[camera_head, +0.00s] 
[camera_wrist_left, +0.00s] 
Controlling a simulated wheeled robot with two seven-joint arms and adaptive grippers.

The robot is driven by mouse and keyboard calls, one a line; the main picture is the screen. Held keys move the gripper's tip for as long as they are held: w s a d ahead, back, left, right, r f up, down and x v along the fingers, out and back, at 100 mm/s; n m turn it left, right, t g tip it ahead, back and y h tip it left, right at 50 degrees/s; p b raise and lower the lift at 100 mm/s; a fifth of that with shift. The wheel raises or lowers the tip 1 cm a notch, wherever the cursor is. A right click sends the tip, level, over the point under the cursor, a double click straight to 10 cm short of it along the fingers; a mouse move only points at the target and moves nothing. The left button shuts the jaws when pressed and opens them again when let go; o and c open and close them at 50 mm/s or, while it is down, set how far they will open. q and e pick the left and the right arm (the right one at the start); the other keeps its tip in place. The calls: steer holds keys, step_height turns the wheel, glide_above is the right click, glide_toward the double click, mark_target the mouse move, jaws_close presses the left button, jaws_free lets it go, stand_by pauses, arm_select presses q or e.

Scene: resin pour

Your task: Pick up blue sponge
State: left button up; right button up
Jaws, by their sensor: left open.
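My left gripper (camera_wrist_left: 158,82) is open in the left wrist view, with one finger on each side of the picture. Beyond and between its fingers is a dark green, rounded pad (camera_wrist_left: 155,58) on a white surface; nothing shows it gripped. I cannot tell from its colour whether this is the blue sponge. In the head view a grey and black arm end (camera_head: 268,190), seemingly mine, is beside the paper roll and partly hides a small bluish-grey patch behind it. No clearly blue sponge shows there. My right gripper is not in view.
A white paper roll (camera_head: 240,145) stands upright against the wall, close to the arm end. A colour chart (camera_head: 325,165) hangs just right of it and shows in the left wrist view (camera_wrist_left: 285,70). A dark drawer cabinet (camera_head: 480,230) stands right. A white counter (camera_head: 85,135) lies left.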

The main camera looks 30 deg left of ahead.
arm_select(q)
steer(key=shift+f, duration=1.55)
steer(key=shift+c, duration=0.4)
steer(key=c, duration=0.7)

--

→ **Problem to work on**:
Transcribe nothing but the lines from the line with "Your task: Pick up blue sponge" through the line with "State: left button up; right button up", reproducing each exactly.

→ **Complete response**:
Your task: Pick up blue sponge
State: left button up; right button up

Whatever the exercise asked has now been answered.